** Begin PROVIDED DATA **

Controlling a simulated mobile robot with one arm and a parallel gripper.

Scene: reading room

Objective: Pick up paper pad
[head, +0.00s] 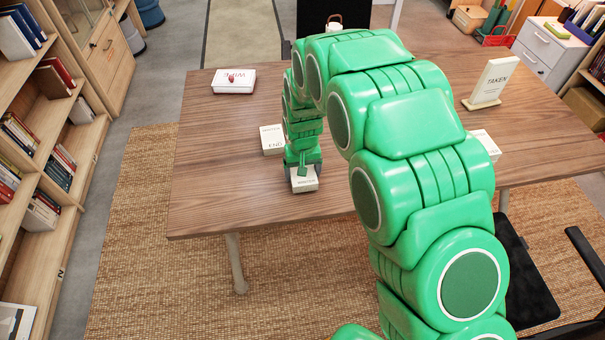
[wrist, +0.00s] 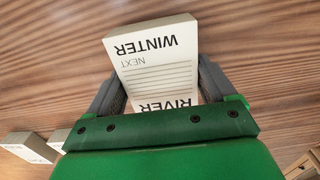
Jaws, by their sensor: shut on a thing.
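The paper pad (head: 304,183) is a small white block at the near part of the wooden table. In the wrist view the pad (wrist: 158,72) shows printed lines and the words "WINTER", "NEXT" and "RIVER". My gripper (head: 302,170) is over the pad, pointing down. In the wrist view its grey fingers (wrist: 160,88) are on both sides of the pad, shut on it. The pad's near end is hidden behind the green gripper body. I cannot tell whether the pad touches the table.
Another white block (head: 272,139) lies just behind my gripper. A white box marked "WIPE" (head: 234,81) is at the back left. A "TAKEN" sign (head: 491,82) stands at the right, with a white block (head: 487,145) partly behind my arm. The table's left front (head: 210,205) is clear.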

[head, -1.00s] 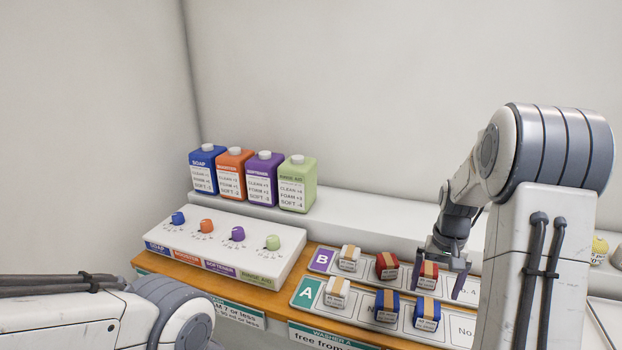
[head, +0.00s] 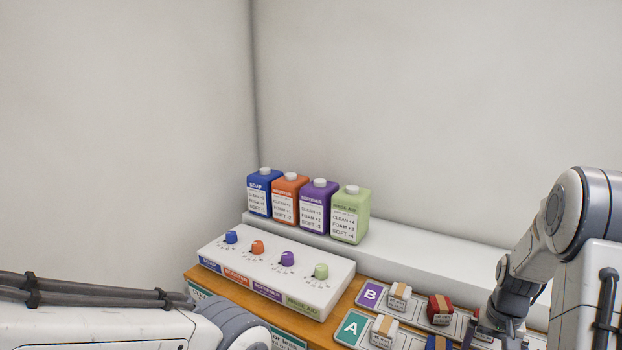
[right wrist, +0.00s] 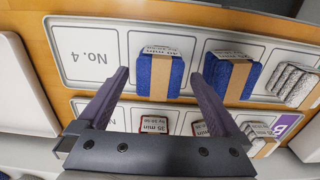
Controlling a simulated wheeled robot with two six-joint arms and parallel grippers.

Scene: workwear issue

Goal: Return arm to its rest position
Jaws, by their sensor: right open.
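My right arm comes in from the right in the head view; its gripper (head: 494,341) is partly cut off by the bottom edge, over the right part of the tray rows. In the right wrist view the right gripper (right wrist: 160,78) is open, its two purple-grey fingers apart with nothing between them but a view of a blue banded bundle (right wrist: 160,84) beyond. Another blue bundle (right wrist: 228,80) lies beside it. Red bundles show partly behind the gripper, one of them (head: 440,309) clearer in the head view. My left arm is at the lower left; its gripper is out of view.
Blue, orange, purple and green bottles (head: 350,214) stand on a white ledge (head: 430,250). A white dial panel (head: 245,262) with coloured knobs sits on the wooden counter. White bundles lie in row B (head: 399,296) and row A (head: 384,331). Slot No. 4 (right wrist: 84,52) is empty.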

** End PROVIDED DATA **

EXERCISE DETAILS:
The data above needs to be retyped exactly, with the images left out.

OUTPUT FOR THIS TASK:
Controlling a simulated mobile robot with one arm and a parallel gripper.

Scene: reading room

Objective: Pick up paper pad
[head, +0.00s] 
[wrist, +0.00s] 
Jaws, by their sensor: shut on a thing.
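The paper pad (head: 304,183) is a small white block at the near part of the wooden table. In the wrist view the pad (wrist: 158,72) shows printed lines and the words "WINTER", "NEXT" and "RIVER". My gripper (head: 302,170) is over the pad, pointing down. In the wrist view its grey fingers (wrist: 160,88) are on both sides of the pad, shut on it. The pad's near end is hidden behind the green gripper body. I cannot tell whether the pad touches the table.
Another white block (head: 272,139) lies just behind my gripper. A white box marked "WIPE" (head: 234,81) is at the back left. A "TAKEN" sign (head: 491,82) stands at the right, with a white block (head: 487,145) partly behind my arm. The table's left front (head: 210,205) is clear.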

[head, -1.00s] 
[head, +0.00s] 
[right wrist, +0.00s] 
Controlling a simulated wheeled robot with two six-joint arms and parallel grippers.

Scene: workwear issue

Goal: Return arm to its rest position
Jaws, by their sensor: right open.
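My right arm comes in from the right in the head view; its gripper (head: 494,341) is partly cut off by the bottom edge, over the right part of the tray rows. In the right wrist view the right gripper (right wrist: 160,78) is open, its two purple-grey fingers apart with nothing between them but a view of a blue banded bundle (right wrist: 160,84) beyond. Another blue bundle (right wrist: 228,80) lies beside it. Red bundles show partly behind the gripper, one of them (head: 440,309) clearer in the head view. My left arm is at the lower left; its gripper is out of view.
Blue, orange, purple and green bottles (head: 350,214) stand on a white ledge (head: 430,250). A white dial panel (head: 245,262) with coloured knobs sits on the wooden counter. White bundles lie in row B (head: 399,296) and row A (head: 384,331). Slot No. 4 (right wrist: 84,52) is empty.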

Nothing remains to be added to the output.